From these conversations, I learned that there is more nuance to the perspectives of residents than can be captured by lawn signs. Neighbors with white signs aren’t necessarily saying ‘absolutely not’ to a street with less traffic, less speeding, or less noise. The most common themes from several conversations with folks voicing concerns were: include everyone in the planning going forward, and make sure the project addresses practical needs and concerns. Some people said things like “I’m not opposed to the overall idea, I just think it needs to be planned out differently.”
At first glance, the ‘Stop the Greenway’ signs and the ‘We support the Greenway’ signs seem to be saying opposite things, and on the surface they are. But deeper, all of the signs are saying: ‘I am paying attention to this proposal, and I don’t want to be left out of the planning process.’
At its core, the demonstration installation isn’t about a project, it’s about a choice. There are roughly 20 residential streets that run north-south in North Minneapolis, and they all look about the same. These streets have two-way traffic and parking on both sides. For homebuyers or renters seeking a new place to live, it’s like you’ve got 20 options, and they’re all vanilla. You might say ‘Hey, I like vanilla ice cream, it’s the most popular flavor – what’s your problem with vanilla?’ Or more to the point, you might say ‘Typical streets with parking on both sides of the street are convenient, they’re normal, and people know what to expect.’ That’s a fair and reasonable perspective. But what about renters and homebuyers who would rather live on a block with less traffic and more green space? Is there going to be a place for them in North Minneapolis?
The Northside Greenway proposal isn’t that every street in North Minneapolis should be turned into a park. No one is proposing that all 20 of the buckets of vanilla ice cream behind the display glass be changed to mint chocolate chip. The proposal that’s up for discussion would leave 19 buckets of vanilla ice cream, and replace one of the buckets with mint chocolate chip – giving people a choice that wasn’t there before.

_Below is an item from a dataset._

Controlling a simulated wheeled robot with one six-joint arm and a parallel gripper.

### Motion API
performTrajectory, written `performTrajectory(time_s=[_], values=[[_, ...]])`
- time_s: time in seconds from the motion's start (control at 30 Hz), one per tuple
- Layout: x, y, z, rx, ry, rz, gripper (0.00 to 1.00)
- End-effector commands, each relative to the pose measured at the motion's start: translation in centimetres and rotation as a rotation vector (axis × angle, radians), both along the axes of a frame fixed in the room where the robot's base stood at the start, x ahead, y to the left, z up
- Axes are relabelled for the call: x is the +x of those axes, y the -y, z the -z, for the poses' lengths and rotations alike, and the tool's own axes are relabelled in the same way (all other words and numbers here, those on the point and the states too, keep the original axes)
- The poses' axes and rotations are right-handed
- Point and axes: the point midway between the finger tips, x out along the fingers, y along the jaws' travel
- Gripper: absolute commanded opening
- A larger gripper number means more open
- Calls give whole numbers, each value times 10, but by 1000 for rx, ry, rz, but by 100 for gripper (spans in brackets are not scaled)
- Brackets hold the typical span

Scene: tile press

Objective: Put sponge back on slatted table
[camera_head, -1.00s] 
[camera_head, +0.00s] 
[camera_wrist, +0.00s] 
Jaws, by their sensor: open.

In an analogy about ice cream flavors, it’s obvious that common sense would support adding a little variety to the menu. But life is more complicated than this simple analogy. Especially because picking a place to live is more complicated and challenging than buying an ice cream cone. And once someone has made the choice, switching locations is not as easy as picking out a different flavor of ice cream. Nevertheless, the key question remains: a decade from now, will people looking for less traffic and more green space be able to find what they’re looking for in North Minneapolis? A decade from now, will the line of parks in the heart of North Minneapolis be connected by an inviting amenity that works well for residents, people walking, and people on bikes? These are questions that can only be answered by ongoing community discussion, and it’s a discussion that began many years ago.
The public conversation about a potential Greenway started with residents making presentations at neighborhood group meetings. After the presentations, we would hear comments like “It’s a nice idea, but Minneapolis Public Works will never go for it.” Then when we talked to Minneapolis Public Works staff we’d hear: “It’s an interesting idea, but residents will never go for it.” It took three years of work by local residents and grant-funded community outreach to demonstrate enough resident support to get the city involved in the community engagement. This is not a criticism of the city. I mention this only to make it clear that residents got engaged first; the city got involved later.
The City’s first step, once it got involved, was a series of forums and surveys to get a better understanding of the level of local support. The forums were especially informative because people could interact with neighbors, ask questions about the proposal, and hear what everyone in the room was thinking before completing a survey. The dynamic at these meetings was respectful: neighbors who liked the Greenway proposal explained their interest in safer streets for their children and themselves, and noted that traffic-calming and additional green space would be welcome changes. Residents also expressed concerns about access, lighting, and safety in alleys, and potential solutions were discussed. Even though the results of this stage of surveys showed majority support for the Greenway, the city did not start building. Instead, the city recognized a need for additional community engagement – to hear from more people, and to explore potential solutions to the concerns that were raised.
That additional community engagement included over a dozen local organizations reaching out to their stakeholders, it included door-knocking, it included a one-day Greenway demonstration and other events, and it included a survey with over 2,000 responses. Once again, the results of all of this community engagement showed majority support for the Greenway. And again, the City recognized a need for additional community engagement. Along the proposed route, a majority of the survey responses were positive, but there were still many homes that hadn’t weighed in with an opinion. The demonstration segment on 5 blocks of Irving is part of that expanded community engagement effort. The demonstration segment doesn’t represent the beginning of Greenway construction. Rather it represents a continuation of the community engagement that seeks to hear from as many people as possible before making final decisions about the Greenway. Placing a test installation in the street allows neighbors to interact with potential designs, and give feedback based on their experiences with a temporary change. By spurring input from people who were not previously aware of the Greenway proposal, the demonstration segment has already been a success.
As challenging as the grand opening event was, it was mostly encouraging, because it is clear that people’s preferences and values are much deeper than a binary ‘yes/no’ about a specific project. The love for North Minneapolis that has driven residents to devote many hours to the Greenway proposal is not better or worse than the love for the North Minneapolis that has driven people to raise their voice in concern or opposition about the same proposal. It’s ultimately the same love, a love that says “I care about this place, and I care about what happens here.” That common ground isn’t always obvious, but it is definitely there. Finding that common ground will help residents determine together whether a Greenway should be built, and if so, what it should look like.